Massive stars have luminosities typically 1000 to 10000 times that of the sun and consequently burn their nuclear fuel very quickly. This leads to them having relatively short lifetimes (typically a few million years up to 40 million years) at the end of which they develop an iron core, collapse and explode as spectacular supernovae. There is a vast diversity in supernovae types, and theories of the explosions predict that these are related to the type of star that from which they originated. Understanding the evolution of massive stars and their deaths as supernovae are major research themes at Queen's. Stephen Smartt, Rubina Kotak and Bernhard Mueller work on understanding massive star evolution and how supernovae are produced from massive stars.
Stuart Sim and Kate Maguire lead our work on type Ia explosions.

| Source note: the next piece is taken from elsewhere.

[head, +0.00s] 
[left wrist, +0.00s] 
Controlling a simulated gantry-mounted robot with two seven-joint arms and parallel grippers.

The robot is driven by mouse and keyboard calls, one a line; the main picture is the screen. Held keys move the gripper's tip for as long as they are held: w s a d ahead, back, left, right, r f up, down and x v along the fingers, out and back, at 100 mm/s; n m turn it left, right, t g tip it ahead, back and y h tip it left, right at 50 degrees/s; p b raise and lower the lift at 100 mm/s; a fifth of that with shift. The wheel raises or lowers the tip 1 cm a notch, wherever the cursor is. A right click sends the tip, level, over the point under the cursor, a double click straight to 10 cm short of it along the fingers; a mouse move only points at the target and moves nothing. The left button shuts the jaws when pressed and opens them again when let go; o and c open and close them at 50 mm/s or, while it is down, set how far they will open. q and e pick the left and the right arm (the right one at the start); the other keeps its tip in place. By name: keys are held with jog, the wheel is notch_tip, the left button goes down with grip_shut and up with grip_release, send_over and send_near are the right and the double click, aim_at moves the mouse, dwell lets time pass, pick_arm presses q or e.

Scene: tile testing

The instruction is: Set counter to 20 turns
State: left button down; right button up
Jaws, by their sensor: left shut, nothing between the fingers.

Stuart works on radiative transfer and theoretical modelling of type Ia supernovae. He runs sophisticated physical models which predict the spectra of thermonuclear spectra based on explosion simulations of white dwarfs. Kate runs large observational projects mostly at ESO to map the lightcurves and and spectra of normal and unusual thermonuclear explosions. The goal of this work is to determine the progenitor star systems of these cosmologically important explosions.
Stephen Smartt holds an ERC Advanced Grant and Rubina Kotak, Stuart Sim and Stephen Smartt hold significant STFC funding. Kate Maguire holds a 5-year STFC Ernest Rutherford fellowship. Our two major observational international projects are based on the Pan-STARRS-1 Science Consortium and PESSTO.